Exercise task
Locate, in the data below, the line that contains "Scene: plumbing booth" and the line that contains "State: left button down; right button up"; reproduce exactly those two lines and every line between them, nothing more.

>> Start Provided material

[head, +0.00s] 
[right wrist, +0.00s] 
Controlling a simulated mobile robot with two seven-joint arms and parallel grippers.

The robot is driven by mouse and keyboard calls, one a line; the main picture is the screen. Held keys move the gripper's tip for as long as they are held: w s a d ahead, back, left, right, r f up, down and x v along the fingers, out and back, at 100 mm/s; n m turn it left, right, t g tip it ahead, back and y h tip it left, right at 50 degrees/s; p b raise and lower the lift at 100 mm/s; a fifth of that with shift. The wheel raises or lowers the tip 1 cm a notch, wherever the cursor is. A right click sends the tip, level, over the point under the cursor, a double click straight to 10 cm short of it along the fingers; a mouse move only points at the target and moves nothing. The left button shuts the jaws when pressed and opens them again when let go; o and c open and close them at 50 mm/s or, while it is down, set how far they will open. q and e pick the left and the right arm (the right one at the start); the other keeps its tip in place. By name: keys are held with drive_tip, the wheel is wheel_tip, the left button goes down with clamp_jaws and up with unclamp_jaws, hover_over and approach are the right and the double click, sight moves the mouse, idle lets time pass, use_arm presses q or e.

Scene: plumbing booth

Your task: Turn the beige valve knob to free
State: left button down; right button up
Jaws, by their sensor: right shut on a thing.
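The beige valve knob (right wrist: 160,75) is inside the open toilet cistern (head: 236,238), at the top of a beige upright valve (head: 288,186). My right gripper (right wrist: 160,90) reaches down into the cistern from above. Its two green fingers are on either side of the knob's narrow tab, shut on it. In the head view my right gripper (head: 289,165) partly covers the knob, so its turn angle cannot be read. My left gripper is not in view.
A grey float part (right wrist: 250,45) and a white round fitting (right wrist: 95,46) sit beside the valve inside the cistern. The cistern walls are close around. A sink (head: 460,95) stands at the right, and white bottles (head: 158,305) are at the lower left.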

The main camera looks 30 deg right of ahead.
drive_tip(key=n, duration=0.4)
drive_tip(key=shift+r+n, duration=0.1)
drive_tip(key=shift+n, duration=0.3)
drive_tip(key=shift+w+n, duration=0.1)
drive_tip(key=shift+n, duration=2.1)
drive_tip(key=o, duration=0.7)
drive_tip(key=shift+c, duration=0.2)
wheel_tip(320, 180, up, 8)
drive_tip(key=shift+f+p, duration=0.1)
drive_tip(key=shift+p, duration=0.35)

>> End Provided material

Answer to this exercise
Scene: plumbing booth

Your task: Turn the beige valve knob to free
State: left button down; right button up

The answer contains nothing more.